Below are the records; pull every line that includes "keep".

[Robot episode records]

▼▼▼

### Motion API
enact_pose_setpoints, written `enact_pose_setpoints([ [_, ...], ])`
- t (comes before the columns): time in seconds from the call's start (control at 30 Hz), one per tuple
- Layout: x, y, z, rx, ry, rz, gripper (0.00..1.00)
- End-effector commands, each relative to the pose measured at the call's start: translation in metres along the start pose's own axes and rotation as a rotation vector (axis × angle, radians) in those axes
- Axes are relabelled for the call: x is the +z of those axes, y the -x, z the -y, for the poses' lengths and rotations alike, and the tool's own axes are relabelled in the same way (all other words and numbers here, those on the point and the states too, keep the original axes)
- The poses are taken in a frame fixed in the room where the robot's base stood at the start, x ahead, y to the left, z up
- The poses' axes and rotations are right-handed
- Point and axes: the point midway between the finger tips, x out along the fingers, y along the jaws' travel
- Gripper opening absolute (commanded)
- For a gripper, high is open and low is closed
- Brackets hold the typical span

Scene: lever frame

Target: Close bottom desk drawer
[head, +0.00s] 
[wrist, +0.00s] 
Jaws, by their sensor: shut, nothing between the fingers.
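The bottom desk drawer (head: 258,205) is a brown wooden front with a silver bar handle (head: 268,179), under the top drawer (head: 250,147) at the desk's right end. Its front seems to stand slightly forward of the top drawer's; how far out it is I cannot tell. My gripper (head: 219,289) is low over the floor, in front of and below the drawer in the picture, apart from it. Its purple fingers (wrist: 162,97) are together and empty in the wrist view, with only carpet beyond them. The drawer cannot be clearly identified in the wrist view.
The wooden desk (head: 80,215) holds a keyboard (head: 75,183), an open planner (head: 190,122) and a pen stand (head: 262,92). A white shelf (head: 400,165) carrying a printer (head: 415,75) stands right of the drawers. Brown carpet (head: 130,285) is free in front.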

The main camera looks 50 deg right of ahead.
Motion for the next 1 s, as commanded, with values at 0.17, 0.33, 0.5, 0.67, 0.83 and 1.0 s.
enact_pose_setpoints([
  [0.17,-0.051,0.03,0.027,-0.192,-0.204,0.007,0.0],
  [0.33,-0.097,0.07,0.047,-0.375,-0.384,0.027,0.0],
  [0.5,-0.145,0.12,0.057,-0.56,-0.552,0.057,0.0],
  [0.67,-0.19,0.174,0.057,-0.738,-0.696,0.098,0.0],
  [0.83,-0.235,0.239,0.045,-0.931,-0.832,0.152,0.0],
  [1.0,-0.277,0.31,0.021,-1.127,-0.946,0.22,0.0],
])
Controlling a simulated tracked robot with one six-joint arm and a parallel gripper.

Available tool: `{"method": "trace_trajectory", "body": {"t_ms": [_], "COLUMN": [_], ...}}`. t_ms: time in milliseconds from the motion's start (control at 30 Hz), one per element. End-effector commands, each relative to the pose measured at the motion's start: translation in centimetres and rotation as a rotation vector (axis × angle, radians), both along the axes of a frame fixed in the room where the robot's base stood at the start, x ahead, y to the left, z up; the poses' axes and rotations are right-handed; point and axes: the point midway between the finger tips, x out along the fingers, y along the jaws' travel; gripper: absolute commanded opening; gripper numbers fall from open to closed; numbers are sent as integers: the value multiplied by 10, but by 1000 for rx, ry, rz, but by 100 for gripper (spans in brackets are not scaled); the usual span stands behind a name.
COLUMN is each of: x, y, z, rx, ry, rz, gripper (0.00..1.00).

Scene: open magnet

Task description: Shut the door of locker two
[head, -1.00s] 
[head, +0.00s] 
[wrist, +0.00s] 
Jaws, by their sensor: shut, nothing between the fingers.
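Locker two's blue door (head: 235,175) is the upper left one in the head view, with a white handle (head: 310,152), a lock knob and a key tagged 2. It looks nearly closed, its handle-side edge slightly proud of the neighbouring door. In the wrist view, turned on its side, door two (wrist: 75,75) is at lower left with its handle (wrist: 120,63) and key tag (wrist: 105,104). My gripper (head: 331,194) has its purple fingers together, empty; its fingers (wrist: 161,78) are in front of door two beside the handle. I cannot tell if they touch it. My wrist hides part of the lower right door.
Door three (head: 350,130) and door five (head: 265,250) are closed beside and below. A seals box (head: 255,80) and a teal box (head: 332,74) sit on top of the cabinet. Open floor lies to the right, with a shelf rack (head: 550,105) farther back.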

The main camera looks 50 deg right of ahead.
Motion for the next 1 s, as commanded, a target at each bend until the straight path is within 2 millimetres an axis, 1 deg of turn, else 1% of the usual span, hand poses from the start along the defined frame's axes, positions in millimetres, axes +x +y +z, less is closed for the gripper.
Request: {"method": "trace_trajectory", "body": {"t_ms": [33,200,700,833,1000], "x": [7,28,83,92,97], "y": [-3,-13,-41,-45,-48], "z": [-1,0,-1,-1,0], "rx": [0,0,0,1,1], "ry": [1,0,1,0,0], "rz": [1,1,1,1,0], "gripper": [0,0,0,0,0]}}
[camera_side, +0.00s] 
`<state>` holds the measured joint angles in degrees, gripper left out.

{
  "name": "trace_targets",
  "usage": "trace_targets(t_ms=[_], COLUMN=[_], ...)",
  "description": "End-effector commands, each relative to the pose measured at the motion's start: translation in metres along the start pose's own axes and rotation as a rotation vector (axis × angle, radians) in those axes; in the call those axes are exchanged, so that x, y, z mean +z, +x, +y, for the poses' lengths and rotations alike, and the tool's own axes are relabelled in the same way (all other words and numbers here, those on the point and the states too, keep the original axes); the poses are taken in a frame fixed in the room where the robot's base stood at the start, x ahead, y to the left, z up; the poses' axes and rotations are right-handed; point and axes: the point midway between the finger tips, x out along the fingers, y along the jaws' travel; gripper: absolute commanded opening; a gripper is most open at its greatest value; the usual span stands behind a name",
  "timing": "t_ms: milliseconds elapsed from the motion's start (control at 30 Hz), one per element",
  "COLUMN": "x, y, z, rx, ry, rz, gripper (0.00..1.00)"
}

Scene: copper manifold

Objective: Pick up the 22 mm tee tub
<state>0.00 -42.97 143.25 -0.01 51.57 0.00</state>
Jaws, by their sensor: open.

▲▲▲

§ Exercise answer:
- Axes are relabelled for the call: x is the +z of those axes, y the -x, z the -y, for the poses' lengths and rotations alike, and the tool's own axes are relabelled in the same way (all other words and numbers here, those on the point and the states too, keep the original axes)
  "description": "End-effector commands, each relative to the pose measured at the motion's start: translation in metres along the start pose's own axes and rotation as a rotation vector (axis × angle, radians) in those axes; in the call those axes are exchanged, so that x, y, z mean +z, +x, +y, for the poses' lengths and rotations alike, and the tool's own axes are relabelled in the same way (all other words and numbers here, those on the point and the states too, keep the original axes); the poses are taken in a frame fixed in the room where the robot's base stood at the start, x ahead, y to the left, z up; the poses' axes and rotations are right-handed; point and axes: the point midway between the finger tips, x out along the fingers, y along the jaws' travel; gripper: absolute commanded opening; a gripper is most open at its greatest value; the usual span stands behind a name",

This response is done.